You can also import words to the user defined dictionaries. Therefor you need a text file with a word list. The words should be separated by the newline. Then use the import perspective to load this file and map the words to the "Word" entity:

images/download/attachments/76513740/spell_checking_06.png

Then in the schedule dialog select the dictionary, where the words should be added:

images/download/attachments/76513740/spell_checking_07.png

and perform the import.

Memory usage

On the server start the dictionaries are loaded from files and from the database in the memory to provide a fast access to the words on the spell checking. But if you use large dictionaries for many languages, it can lead to high memory usage.

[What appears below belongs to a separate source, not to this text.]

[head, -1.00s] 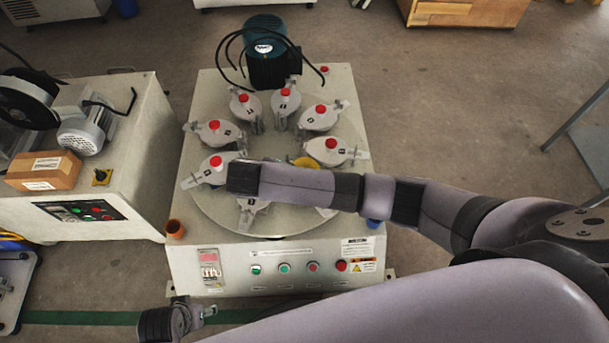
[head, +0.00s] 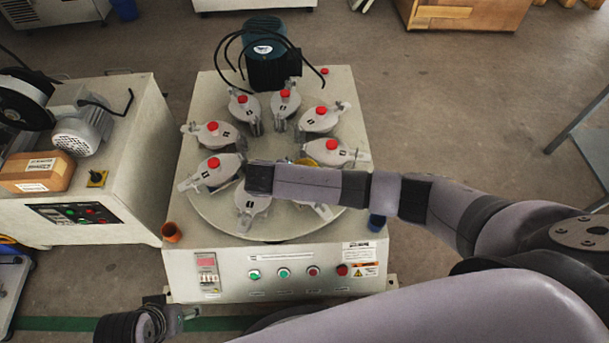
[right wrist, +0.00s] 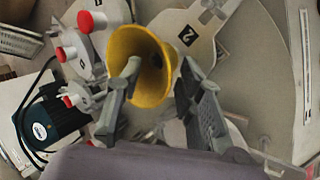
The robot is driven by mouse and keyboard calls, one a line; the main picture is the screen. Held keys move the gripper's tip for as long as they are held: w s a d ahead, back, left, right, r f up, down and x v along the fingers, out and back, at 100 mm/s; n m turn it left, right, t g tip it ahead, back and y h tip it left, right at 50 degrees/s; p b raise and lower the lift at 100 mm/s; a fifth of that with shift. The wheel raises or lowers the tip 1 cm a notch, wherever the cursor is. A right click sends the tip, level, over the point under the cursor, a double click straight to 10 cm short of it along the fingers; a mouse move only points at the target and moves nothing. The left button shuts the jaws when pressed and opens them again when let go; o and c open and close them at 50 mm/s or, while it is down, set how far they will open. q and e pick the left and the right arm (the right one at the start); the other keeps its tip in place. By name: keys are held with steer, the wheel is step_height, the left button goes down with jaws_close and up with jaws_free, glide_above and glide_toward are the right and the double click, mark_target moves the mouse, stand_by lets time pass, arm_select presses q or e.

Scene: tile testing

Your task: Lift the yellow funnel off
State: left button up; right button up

The additional memory consumption by the dictionaries can be calculated as follows: (files_size x 3) + (word_count x 1KB) *

files_size - the size of all files in the dictionary cache folder (in kilobytes)
word_count
- the number of all active words in the database

Action rights

Permission

description

Dictionaries, general access

The user is able to open the Dictionaries perspective and the views Dictionaries and Words and has a read access to all user defined dictionaries and words

Dictionaries, read object rights

The user has a read access to all dictionary object rights

Dictionaries, manage object rights

The user has a write access to all dictionary object rights

Manage dictionaries

The user is able to create, delete and edit dictionaries

Manage words

The user is able to create, delete and edit words

Add words to dictionary

The user is able to add words

Suggest words

The user is able to suggest words

The spell-checker context menu item "Add '...' to dictionary" appears only if the user has either the permission "add words" or "suggest words".

  • If the user has the permission "add words" - the word will be stored in the database, the flag active will be set to true, the word will be added to the memory dictionary and is immediate available for the spell-checker.

  • If the user has the permission "suggest words" - the word will be stored in the database, the flag active will be set to false and the word will be not available for the spell-checker.